▼▼▼

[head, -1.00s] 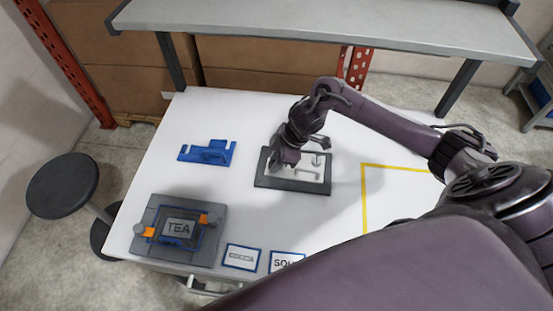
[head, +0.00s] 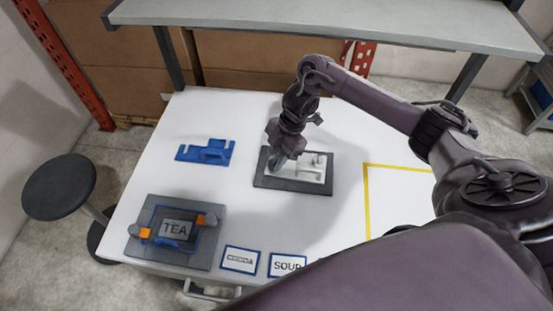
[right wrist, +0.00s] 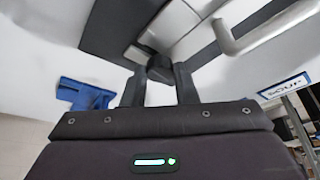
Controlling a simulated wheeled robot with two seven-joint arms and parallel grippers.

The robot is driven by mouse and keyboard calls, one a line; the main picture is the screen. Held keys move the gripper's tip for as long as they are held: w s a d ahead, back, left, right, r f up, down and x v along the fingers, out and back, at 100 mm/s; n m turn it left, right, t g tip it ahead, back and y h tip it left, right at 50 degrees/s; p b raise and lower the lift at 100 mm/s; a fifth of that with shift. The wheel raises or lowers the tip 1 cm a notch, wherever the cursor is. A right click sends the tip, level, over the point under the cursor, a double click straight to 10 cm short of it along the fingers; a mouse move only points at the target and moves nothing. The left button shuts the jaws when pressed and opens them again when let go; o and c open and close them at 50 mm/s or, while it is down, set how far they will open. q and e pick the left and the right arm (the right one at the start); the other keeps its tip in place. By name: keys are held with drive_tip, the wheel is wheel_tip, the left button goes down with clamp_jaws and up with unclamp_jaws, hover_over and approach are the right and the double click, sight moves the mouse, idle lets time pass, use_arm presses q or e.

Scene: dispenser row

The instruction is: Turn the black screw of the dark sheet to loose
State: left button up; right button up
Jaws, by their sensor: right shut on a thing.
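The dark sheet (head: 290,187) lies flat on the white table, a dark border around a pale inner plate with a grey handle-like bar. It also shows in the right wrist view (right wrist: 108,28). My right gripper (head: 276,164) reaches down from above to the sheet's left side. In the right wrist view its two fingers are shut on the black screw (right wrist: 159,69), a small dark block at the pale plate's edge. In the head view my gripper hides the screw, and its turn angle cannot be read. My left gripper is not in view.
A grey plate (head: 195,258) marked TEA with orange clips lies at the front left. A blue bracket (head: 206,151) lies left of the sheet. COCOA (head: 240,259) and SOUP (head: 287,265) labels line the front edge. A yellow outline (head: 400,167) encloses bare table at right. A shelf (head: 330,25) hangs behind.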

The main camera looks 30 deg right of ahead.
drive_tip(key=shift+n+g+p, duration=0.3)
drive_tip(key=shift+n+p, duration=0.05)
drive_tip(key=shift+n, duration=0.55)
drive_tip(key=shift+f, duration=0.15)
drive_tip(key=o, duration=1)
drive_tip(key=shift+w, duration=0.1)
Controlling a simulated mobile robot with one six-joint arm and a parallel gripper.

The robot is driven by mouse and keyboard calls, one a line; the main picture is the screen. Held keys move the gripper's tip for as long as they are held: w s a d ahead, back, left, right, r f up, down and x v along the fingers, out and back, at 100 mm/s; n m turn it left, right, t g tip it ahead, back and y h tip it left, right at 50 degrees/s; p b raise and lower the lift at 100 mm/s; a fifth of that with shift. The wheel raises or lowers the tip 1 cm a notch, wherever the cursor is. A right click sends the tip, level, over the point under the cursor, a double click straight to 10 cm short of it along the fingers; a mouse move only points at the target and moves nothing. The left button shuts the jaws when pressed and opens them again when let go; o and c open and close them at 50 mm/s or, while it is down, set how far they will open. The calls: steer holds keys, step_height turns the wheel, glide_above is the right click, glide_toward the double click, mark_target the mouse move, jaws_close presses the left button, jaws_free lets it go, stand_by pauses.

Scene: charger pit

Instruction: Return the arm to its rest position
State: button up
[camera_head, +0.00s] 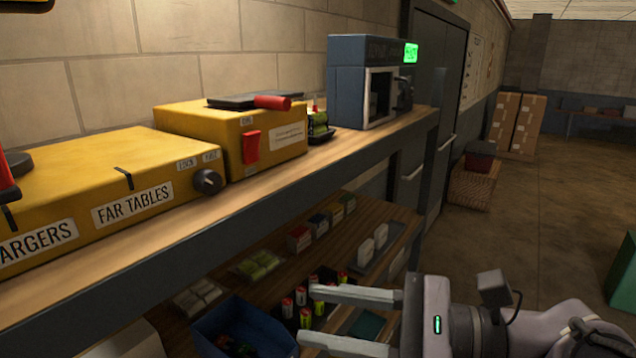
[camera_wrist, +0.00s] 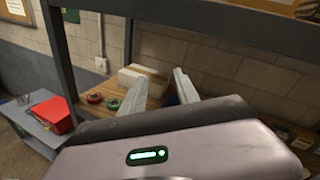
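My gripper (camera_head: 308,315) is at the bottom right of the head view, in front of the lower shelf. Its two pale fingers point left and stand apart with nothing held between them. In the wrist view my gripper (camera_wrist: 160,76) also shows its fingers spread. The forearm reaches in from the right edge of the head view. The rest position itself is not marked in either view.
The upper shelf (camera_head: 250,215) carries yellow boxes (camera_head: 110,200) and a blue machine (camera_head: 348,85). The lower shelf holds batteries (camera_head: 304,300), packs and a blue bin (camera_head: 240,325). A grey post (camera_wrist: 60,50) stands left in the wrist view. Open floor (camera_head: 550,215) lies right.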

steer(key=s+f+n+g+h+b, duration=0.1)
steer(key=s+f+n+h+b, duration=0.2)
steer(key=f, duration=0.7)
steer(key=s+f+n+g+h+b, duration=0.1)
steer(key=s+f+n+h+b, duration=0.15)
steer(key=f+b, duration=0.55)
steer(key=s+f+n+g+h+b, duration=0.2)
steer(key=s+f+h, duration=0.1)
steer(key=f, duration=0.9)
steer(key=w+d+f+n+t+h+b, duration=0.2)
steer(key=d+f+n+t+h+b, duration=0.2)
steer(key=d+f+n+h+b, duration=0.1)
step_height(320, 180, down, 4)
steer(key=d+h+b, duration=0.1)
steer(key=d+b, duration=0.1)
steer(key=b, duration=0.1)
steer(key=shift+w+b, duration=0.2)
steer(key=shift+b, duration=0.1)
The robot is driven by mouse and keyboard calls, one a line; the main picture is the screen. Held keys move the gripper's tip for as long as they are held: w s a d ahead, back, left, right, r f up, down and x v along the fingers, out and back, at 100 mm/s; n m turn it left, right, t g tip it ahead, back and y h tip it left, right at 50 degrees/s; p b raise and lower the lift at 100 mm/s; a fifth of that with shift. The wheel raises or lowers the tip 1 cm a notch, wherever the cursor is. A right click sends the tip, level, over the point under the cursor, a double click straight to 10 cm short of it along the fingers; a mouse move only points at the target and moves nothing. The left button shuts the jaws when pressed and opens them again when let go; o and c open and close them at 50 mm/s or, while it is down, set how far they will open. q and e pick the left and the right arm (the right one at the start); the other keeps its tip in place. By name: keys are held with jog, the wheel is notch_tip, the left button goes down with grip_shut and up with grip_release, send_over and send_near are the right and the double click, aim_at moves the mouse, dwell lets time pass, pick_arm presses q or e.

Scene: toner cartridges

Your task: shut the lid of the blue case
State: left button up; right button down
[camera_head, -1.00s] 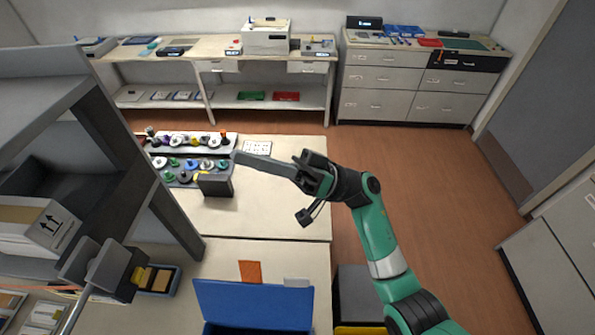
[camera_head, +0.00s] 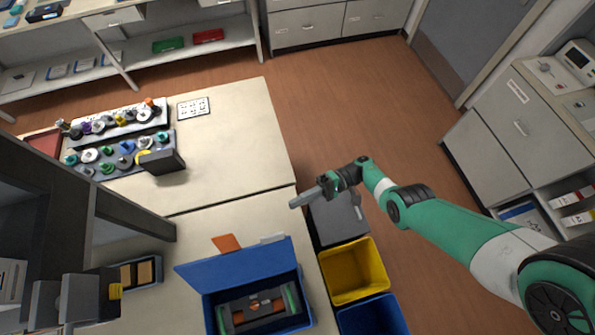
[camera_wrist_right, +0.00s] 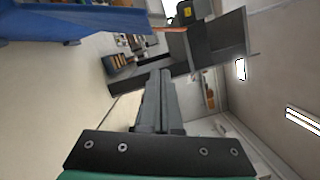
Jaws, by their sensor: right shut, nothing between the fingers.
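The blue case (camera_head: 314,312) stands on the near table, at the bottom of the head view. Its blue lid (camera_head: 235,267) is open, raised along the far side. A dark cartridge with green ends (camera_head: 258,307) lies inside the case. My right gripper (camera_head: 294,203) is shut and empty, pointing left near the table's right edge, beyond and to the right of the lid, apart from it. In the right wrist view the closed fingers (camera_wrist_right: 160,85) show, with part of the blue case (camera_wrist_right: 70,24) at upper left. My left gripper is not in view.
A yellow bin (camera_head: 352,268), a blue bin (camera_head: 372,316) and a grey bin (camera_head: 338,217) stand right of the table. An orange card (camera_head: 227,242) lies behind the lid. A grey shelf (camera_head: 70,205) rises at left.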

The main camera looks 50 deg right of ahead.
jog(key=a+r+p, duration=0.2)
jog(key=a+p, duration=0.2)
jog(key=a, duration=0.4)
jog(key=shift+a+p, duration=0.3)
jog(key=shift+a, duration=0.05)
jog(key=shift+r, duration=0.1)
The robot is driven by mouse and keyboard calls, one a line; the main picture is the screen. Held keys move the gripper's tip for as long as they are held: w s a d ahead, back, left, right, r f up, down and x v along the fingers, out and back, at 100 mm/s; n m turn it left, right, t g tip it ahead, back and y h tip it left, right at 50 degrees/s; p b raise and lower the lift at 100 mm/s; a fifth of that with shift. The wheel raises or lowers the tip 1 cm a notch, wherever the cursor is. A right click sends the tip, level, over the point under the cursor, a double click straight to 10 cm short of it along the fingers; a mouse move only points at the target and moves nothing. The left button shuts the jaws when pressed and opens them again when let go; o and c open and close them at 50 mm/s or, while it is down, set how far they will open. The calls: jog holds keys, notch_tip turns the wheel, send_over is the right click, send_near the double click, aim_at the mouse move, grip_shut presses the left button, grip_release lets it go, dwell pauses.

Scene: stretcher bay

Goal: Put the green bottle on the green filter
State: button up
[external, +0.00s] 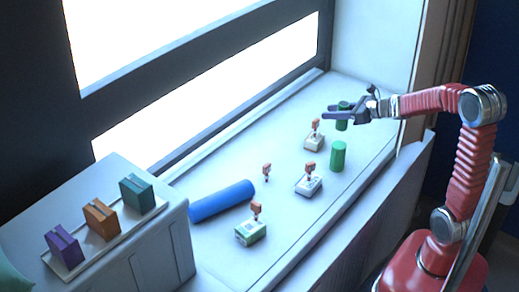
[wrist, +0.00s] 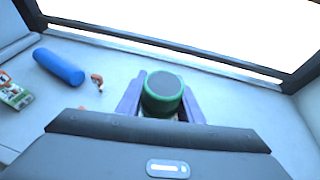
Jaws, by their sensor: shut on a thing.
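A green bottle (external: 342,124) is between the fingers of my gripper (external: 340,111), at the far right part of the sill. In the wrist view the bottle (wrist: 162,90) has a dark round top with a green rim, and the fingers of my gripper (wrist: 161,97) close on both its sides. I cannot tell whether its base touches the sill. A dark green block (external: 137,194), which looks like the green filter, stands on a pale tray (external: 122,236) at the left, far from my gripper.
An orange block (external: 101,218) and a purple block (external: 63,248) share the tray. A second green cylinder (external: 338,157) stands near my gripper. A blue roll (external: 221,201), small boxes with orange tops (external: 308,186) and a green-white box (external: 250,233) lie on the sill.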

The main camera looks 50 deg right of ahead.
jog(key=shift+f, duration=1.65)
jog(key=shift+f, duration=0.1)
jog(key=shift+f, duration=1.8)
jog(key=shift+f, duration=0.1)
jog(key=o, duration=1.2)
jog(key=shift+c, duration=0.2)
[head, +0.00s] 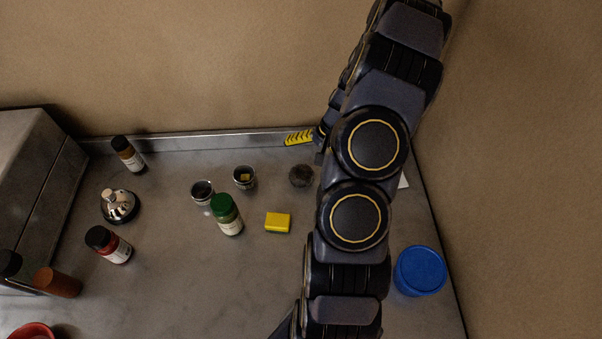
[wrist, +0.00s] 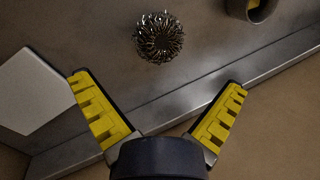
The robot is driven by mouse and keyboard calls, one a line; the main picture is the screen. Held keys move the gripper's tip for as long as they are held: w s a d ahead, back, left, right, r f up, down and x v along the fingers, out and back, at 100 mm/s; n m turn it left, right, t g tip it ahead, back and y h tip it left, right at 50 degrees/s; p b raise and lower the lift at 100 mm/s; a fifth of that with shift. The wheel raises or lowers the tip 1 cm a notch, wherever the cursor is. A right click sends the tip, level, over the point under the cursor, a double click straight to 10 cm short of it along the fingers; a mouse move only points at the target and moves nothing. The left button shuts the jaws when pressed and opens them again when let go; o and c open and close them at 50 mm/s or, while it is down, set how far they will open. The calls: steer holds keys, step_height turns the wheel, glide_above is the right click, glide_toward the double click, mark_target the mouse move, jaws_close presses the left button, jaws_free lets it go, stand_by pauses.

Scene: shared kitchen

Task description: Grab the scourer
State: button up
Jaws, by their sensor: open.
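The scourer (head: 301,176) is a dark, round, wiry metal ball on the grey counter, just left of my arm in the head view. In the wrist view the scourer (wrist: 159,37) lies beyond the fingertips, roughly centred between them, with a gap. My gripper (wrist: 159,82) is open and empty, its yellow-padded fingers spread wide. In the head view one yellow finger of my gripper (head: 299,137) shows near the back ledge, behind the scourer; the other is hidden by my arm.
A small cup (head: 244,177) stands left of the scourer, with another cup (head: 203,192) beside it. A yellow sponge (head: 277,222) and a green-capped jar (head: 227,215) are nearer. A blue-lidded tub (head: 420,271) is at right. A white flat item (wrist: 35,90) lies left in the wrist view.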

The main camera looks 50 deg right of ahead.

▲▲▲

= THE EXERCISE =
All lines above from the one containing "Your task: shut the lid of the blue case" through the one containing "[camera_wrist_right, +0.00s]" are to be quoted exactly, and only those; pictures are left out.

= RESULT OF THE EXERCISE =
Your task: shut the lid of the blue case
State: left button up; right button down
[camera_head, -1.00s] 
[camera_head, +0.00s] 
[camera_wrist_right, +0.00s] 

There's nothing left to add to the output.